▶ _Objective_
Determine the number of lines containing the word "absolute". Reply with it and nothing else.

▶ _Rows_
· · · ·

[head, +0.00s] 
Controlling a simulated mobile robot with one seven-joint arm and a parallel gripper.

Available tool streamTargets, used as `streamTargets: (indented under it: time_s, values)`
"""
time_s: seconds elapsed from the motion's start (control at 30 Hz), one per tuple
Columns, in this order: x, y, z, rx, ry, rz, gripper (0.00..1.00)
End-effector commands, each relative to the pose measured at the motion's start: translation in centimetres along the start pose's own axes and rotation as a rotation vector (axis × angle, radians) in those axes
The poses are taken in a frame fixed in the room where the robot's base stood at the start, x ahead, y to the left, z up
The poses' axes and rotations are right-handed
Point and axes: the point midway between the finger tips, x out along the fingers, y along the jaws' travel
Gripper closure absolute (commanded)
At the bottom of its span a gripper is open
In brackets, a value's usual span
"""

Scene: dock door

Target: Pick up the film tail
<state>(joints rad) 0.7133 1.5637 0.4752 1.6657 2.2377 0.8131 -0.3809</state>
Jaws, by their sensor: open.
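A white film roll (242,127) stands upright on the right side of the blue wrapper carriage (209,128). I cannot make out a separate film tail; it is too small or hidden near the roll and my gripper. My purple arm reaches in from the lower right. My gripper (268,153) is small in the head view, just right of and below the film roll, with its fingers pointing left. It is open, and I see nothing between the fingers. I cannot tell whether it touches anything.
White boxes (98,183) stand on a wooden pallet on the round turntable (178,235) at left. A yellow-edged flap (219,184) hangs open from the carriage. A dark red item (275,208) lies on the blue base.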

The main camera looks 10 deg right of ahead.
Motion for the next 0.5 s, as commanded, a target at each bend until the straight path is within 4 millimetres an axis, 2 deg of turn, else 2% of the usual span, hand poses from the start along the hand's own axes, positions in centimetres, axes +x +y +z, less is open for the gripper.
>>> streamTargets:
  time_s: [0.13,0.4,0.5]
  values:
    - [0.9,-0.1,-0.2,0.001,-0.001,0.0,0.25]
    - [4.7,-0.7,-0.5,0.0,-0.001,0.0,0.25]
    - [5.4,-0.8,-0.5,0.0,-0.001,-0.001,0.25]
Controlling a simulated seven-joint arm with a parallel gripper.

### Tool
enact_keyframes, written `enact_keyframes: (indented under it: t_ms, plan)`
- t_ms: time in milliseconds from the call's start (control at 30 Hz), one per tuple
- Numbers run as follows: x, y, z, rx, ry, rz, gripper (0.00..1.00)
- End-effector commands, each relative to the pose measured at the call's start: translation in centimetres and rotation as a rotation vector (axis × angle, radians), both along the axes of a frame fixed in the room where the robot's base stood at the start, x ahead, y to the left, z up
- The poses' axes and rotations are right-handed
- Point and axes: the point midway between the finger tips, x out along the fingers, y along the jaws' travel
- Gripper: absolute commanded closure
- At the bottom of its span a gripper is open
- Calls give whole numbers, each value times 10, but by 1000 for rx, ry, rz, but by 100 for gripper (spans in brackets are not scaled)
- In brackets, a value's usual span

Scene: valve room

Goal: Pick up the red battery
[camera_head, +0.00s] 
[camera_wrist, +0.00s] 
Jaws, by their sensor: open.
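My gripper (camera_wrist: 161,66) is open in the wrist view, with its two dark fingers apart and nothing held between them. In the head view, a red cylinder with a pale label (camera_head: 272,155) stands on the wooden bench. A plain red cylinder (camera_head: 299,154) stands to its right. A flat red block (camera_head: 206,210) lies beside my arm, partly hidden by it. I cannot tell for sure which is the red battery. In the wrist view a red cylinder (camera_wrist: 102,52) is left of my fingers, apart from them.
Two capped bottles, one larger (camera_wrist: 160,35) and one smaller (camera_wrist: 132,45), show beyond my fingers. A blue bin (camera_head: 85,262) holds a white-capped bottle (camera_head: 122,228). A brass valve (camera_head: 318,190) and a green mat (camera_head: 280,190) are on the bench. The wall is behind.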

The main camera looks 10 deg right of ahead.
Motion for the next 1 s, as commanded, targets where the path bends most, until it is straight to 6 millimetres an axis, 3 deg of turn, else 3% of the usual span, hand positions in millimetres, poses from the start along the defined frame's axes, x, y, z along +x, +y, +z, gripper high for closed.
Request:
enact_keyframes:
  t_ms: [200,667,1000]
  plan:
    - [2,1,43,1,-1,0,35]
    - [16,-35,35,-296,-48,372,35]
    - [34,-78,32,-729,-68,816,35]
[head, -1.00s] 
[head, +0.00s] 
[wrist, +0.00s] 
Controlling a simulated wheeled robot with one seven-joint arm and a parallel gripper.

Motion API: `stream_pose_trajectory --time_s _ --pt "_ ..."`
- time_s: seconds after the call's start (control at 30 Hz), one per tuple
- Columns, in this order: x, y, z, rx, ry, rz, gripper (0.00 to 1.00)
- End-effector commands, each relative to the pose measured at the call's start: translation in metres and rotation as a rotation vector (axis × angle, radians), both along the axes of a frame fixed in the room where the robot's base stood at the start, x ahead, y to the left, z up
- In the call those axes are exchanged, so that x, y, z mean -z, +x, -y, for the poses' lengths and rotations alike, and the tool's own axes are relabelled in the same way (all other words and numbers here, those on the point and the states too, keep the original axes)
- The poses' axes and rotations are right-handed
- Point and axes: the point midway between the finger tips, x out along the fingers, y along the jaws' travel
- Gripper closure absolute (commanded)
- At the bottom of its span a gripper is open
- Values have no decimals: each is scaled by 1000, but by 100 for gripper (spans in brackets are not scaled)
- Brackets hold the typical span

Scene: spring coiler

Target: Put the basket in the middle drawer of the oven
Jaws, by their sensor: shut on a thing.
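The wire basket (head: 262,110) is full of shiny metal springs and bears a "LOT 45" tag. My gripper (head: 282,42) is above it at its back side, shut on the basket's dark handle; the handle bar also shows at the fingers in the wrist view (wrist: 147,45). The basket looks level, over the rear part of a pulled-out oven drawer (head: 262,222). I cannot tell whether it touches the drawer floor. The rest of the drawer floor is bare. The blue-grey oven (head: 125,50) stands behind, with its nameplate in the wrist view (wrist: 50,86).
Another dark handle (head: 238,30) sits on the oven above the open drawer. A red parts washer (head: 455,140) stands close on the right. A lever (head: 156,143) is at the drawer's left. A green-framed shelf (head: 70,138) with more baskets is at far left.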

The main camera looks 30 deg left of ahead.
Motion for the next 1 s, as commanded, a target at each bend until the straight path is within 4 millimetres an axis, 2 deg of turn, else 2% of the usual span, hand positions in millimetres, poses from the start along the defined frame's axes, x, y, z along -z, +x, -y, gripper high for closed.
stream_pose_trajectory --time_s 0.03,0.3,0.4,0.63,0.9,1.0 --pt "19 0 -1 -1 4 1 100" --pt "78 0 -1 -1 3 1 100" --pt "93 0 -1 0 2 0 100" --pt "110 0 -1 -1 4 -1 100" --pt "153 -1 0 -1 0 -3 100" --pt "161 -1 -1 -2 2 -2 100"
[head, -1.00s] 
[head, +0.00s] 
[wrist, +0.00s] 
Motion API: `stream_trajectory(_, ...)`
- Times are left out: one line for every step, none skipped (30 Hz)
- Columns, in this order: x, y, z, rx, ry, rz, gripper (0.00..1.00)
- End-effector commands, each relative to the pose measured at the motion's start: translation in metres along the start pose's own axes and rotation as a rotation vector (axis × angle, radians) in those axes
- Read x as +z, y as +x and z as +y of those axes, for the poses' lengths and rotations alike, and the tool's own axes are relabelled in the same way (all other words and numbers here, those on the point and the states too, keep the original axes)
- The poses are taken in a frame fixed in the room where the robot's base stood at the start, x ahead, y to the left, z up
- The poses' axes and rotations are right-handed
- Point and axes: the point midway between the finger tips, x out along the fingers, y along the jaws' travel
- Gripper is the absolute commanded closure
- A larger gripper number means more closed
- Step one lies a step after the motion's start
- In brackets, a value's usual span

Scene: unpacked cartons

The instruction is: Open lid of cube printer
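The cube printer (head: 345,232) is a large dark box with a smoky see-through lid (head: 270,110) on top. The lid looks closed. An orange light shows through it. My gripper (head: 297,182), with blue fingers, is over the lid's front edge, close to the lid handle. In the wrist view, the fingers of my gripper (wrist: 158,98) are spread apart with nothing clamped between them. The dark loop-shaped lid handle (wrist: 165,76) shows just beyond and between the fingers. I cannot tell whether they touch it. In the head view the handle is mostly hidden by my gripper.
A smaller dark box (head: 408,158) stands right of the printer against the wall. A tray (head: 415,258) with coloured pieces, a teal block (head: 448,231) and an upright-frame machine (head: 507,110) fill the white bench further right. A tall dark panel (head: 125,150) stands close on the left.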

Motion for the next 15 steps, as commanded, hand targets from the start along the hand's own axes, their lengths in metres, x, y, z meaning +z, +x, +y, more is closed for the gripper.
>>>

· · · ·

▶ _Response for this exercise_
4